-- Start Information shown --
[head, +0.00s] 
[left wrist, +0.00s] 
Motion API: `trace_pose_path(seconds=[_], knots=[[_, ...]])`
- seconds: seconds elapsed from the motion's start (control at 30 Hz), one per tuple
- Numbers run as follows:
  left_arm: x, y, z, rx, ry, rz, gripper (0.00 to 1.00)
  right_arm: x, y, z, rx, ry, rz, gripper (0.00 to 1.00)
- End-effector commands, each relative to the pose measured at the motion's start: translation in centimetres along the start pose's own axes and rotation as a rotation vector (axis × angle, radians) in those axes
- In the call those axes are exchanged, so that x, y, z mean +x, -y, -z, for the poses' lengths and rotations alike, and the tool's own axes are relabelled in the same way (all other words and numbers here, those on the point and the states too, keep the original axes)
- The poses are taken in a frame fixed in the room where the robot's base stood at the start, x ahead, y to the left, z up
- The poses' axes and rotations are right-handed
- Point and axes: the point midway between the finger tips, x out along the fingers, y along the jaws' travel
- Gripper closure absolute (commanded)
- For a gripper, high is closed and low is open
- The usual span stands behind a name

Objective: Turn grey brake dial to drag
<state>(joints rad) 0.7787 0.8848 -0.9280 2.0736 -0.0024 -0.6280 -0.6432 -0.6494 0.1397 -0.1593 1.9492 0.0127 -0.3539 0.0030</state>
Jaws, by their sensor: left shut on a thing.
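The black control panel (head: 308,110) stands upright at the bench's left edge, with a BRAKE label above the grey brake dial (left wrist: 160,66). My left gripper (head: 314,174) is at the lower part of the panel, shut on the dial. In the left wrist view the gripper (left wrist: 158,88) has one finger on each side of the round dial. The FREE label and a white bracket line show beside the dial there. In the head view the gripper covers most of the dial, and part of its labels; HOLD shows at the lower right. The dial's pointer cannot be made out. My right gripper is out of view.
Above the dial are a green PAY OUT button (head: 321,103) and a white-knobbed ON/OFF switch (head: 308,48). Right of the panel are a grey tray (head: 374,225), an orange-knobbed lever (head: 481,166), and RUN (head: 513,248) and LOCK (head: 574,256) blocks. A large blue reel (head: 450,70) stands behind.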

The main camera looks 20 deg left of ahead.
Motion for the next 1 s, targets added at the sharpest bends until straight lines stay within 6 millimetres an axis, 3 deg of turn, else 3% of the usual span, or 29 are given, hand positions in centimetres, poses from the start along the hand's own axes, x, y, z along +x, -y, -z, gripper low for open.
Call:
-- End Information shown --
Return the listing above word for word.

The completed task:
[head, +0.00s] 
[left wrist, +0.00s] 
Motion API: `trace_pose_path(seconds=[_], knots=[[_, ...]])`
- seconds: seconds elapsed from the motion's start (control at 30 Hz), one per tuple
- Numbers run as follows:
  left_arm: x, y, z, rx, ry, rz, gripper (0.00 to 1.00)
  right_arm: x, y, z, rx, ry, rz, gripper (0.00 to 1.00)
- End-effector commands, each relative to the pose measured at the motion's start: translation in centimetres along the start pose's own axes and rotation as a rotation vector (axis × angle, radians) in those axes
- In the call those axes are exchanged, so that x, y, z mean +x, -y, -z, for the poses' lengths and rotations alike, and the tool's own axes are relabelled in the same way (all other words and numbers here, those on the point and the states too, keep the original axes)
- The poses are taken in a frame fixed in the room where the robot's base stood at the start, x ahead, y to the left, z up
- The poses' axes and rotations are right-handed
- Point and axes: the point midway between the finger tips, x out along the fingers, y along the jaws' travel
- Gripper closure absolute (commanded)
- For a gripper, high is closed and low is open
- The usual span stands behind a name

Objective: Turn grey brake dial to drag
<state>(joints rad) 0.7787 0.8848 -0.9280 2.0736 -0.0024 -0.6280 -0.6432 -0.6494 0.1397 -0.1593 1.9492 0.0127 -0.3539 0.0030</state>
Jaws, by their sensor: left shut on a thing.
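The black control panel (head: 308,110) stands upright at the bench's left edge, with a BRAKE label above the grey brake dial (left wrist: 160,66). My left gripper (head: 314,174) is at the lower part of the panel, shut on the dial. In the left wrist view the gripper (left wrist: 158,88) has one finger on each side of the round dial. The FREE label and a white bracket line show beside the dial there. In the head view the gripper covers most of the dial, and part of its labels; HOLD shows at the lower right. The dial's pointer cannot be made out. My right gripper is out of view.
Above the dial are a green PAY OUT button (head: 321,103) and a white-knobbed ON/OFF switch (head: 308,48). Right of the panel are a grey tray (head: 374,225), an orange-knobbed lever (head: 481,166), and RUN (head: 513,248) and LOCK (head: 574,256) blocks. A large blue reel (head: 450,70) stands behind.

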The main camera looks 20 deg left of ahead.
Motion for the next 1 s, targets added at the sharpest bends until straight lines stay within 6 millimetres an axis, 3 deg of turn, else 3% of the usual span, or 29 are given, hand positions in centimetres, poses from the start along the hand's own axes, x, y, z along +x, -y, -z, gripper low for open.
Call:

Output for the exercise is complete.